▶ _To do_: Tally the lines holding the word "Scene" and state the count by itself.

┄┄┄┄┄┄┄┄┄┄┄┄┄┄┄┄┄┄┄┄

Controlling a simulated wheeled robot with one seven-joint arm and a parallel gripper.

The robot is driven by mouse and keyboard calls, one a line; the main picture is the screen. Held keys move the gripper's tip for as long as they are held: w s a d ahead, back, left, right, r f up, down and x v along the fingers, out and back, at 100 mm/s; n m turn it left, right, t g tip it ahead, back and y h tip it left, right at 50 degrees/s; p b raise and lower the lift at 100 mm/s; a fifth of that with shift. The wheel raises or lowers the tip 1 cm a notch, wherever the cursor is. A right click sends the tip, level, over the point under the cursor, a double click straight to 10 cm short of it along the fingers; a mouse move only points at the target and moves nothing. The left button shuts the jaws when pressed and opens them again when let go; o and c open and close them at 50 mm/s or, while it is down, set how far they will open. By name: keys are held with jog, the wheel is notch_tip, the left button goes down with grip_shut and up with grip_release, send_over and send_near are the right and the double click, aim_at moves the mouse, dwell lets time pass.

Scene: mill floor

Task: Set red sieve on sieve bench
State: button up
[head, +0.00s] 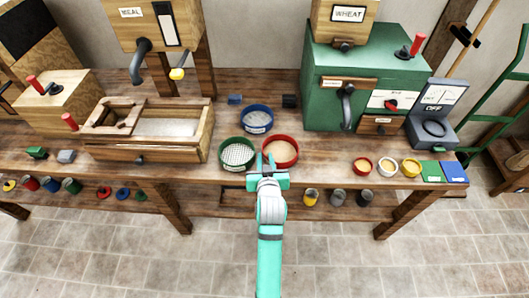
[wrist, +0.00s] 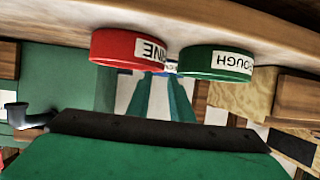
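The red sieve (head: 281,163) is a round red ring with a pale tan inside, near the front edge of the wooden bench (head: 330,170). In the wrist view the red sieve (wrist: 122,46) appears inverted, with a white label seeming to read FINE. No label marks any surface as the sieve bench. My gripper (head: 265,160) is at the red sieve's front left side, its fingers apart with a gap between them. In the wrist view my gripper's fingers (wrist: 163,85) point between the red and green sieves. Whether they touch the red sieve cannot be told.
The green sieve (head: 238,153) stands close to the left and the blue sieve (head: 256,119) behind. A wooden trough (head: 150,130) is farther left; a green mill (head: 360,85) stands back right. Small bowls (head: 387,167) line the front right. Bench between red sieve and bowls is clear.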

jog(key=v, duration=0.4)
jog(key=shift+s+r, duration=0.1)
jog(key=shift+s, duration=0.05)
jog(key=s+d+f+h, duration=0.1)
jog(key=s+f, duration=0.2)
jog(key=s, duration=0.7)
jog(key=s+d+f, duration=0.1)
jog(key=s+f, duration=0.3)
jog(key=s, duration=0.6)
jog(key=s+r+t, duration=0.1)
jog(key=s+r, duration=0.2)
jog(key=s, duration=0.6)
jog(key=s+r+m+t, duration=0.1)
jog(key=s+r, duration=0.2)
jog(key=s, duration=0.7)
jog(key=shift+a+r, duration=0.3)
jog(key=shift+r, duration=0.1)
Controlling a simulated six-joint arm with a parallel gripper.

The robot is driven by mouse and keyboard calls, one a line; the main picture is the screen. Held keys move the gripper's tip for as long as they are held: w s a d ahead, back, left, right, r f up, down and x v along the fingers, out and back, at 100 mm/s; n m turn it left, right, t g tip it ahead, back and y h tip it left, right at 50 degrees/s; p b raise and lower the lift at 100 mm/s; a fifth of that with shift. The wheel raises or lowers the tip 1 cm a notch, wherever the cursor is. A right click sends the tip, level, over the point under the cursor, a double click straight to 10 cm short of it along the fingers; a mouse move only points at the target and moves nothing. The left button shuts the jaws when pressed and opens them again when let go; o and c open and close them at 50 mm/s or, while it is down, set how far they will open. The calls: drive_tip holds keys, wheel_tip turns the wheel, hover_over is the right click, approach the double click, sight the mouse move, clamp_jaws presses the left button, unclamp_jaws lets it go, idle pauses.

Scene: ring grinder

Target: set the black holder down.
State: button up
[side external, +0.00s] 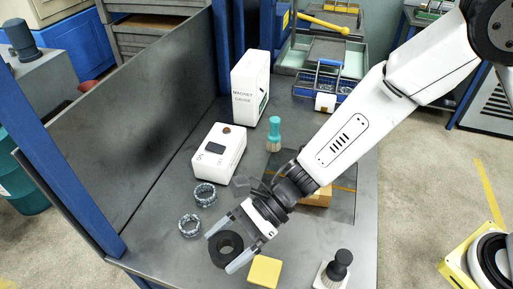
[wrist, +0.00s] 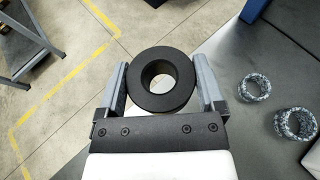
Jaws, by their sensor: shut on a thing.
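The black holder (side external: 217,252) is a thick black ring with a round hole through it. My gripper (side external: 227,251) is shut on it, one finger on each side, near the front left part of the dark table. In the wrist view the holder (wrist: 161,103) sits between the two grey fingers of my gripper (wrist: 161,85), with the floor showing behind it and through its hole. Whether the holder touches the table is not clear from these views.
Two grey metal rings (side external: 205,194) (side external: 189,225) lie left of my gripper. A yellow block (side external: 264,272) and a white-based black-knobbed tool (side external: 334,270) stand to the right. A white gauge (side external: 218,151), a white box (side external: 250,88) and a teal-handled brush (side external: 274,134) stand farther back.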

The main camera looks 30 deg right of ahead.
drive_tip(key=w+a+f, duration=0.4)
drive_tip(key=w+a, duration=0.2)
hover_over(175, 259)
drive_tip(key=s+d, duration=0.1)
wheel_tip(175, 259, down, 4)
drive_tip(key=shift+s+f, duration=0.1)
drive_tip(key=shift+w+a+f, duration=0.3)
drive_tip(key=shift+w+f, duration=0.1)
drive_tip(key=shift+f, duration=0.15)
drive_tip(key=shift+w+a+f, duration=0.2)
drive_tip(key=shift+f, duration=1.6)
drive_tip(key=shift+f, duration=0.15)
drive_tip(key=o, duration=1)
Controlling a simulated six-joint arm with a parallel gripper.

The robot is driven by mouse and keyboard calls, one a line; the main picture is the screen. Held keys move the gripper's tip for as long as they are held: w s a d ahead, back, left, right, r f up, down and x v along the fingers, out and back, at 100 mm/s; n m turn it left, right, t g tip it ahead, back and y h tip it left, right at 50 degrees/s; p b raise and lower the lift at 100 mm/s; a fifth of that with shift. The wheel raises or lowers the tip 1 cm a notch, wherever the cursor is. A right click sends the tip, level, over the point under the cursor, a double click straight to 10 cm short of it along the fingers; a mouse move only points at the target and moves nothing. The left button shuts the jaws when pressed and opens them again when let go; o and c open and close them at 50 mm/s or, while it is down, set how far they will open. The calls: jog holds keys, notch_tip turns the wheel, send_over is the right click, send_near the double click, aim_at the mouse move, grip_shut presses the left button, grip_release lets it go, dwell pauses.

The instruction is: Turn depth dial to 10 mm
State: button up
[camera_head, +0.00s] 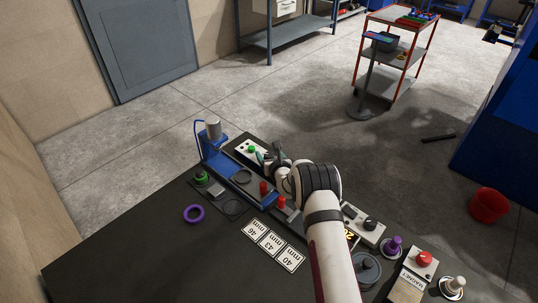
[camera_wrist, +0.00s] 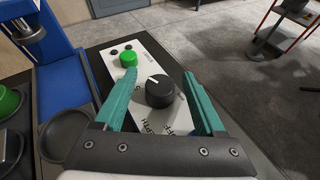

┄┄┄┄┄┄┄┄┄┄┄┄┄┄┄┄┄┄┄┄

▶ _Result of the task_: 2